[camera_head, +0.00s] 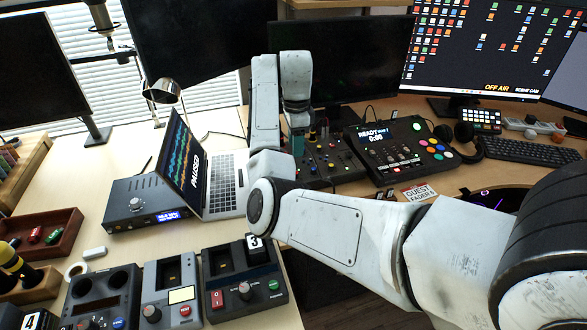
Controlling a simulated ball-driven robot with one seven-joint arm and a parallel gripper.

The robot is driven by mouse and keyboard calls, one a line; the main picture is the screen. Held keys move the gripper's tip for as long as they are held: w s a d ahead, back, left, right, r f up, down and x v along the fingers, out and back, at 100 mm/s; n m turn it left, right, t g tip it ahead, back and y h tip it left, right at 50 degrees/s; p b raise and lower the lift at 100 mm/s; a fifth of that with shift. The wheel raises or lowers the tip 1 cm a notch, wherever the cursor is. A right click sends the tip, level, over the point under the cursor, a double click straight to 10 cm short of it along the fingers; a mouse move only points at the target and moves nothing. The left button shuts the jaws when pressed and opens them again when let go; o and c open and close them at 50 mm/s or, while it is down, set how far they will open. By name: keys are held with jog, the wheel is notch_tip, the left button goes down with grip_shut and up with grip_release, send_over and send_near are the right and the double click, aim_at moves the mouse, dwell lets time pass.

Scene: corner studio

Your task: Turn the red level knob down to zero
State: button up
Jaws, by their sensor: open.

→ EXERCISE OBJECTIVE: Copy the data exactly. Any picture it contains is to be omitted.

→ REPLY:
[camera_head, +0.00s] 
Controlling a simulated ball-driven robot with one seven-joint arm and a parallel gripper.

The robot is driven by mouse and keyboard calls, one a line; the main picture is the screen. Held keys move the gripper's tip for as long as they are held: w s a d ahead, back, left, right, r f up, down and x v along the fingers, out and back, at 100 mm/s; n m turn it left, right, t g tip it ahead, back and y h tip it left, right at 50 degrees/s; p b raise and lower the lift at 100 mm/s; a fifth of that with shift. The wheel raises or lowers the tip 1 cm a notch, wherever the cursor is. A right click sends the tip, level, over the point under the cursor, a double click straight to 10 cm short of it along the fingers; a mouse move only points at the target and moves nothing. The left button shuts the jaws when pressed and opens them again when let go; o and c open and close them at 50 mm/s or, while it is down, set how far they will open. By name: keys are held with jog, the wheel is notch_tip, the left button goes down with grip_shut and up with grip_release, send_over and send_near are the right and the double click, aim_at moves the mouse, dwell lets time pass.

Scene: corner studio

Your task: Turn the red level knob down to zero
State: button up
Jaws, by their sensor: open.

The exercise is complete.